To do: Search the listing below for the string "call" and copy every line where it occurs.

--- begin ---

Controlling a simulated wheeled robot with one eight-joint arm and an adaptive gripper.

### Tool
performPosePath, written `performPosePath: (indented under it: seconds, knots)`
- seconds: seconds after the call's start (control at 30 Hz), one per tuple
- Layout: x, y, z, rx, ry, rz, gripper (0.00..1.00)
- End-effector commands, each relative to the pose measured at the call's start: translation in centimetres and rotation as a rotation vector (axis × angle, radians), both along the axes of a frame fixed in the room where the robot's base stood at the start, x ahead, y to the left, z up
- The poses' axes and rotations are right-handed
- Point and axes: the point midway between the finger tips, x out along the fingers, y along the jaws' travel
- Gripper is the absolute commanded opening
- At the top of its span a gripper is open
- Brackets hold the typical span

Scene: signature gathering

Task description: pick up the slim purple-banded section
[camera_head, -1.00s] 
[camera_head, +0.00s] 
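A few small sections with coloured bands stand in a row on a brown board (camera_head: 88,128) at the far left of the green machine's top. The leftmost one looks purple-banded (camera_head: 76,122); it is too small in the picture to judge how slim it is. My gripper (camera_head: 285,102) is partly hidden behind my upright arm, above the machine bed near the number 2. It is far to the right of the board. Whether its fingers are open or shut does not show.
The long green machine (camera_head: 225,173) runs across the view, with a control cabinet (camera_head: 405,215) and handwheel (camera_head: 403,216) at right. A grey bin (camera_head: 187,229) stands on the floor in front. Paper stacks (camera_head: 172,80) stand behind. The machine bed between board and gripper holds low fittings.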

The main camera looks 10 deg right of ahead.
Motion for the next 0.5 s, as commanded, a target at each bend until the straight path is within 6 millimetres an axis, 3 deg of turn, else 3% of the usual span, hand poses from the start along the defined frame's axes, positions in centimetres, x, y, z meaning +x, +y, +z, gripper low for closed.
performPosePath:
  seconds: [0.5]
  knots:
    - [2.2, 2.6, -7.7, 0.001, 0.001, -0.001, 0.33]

--- end ---

Solution to the exercise:
- seconds: seconds after the call's start (control at 30 Hz), one per tuple
- End-effector commands, each relative to the pose measured at the call's start: translation in centimetres and rotation as a rotation vector (axis × angle, radians), both along the axes of a frame fixed in the room where the robot's base stood at the start, x ahead, y to the left, z up

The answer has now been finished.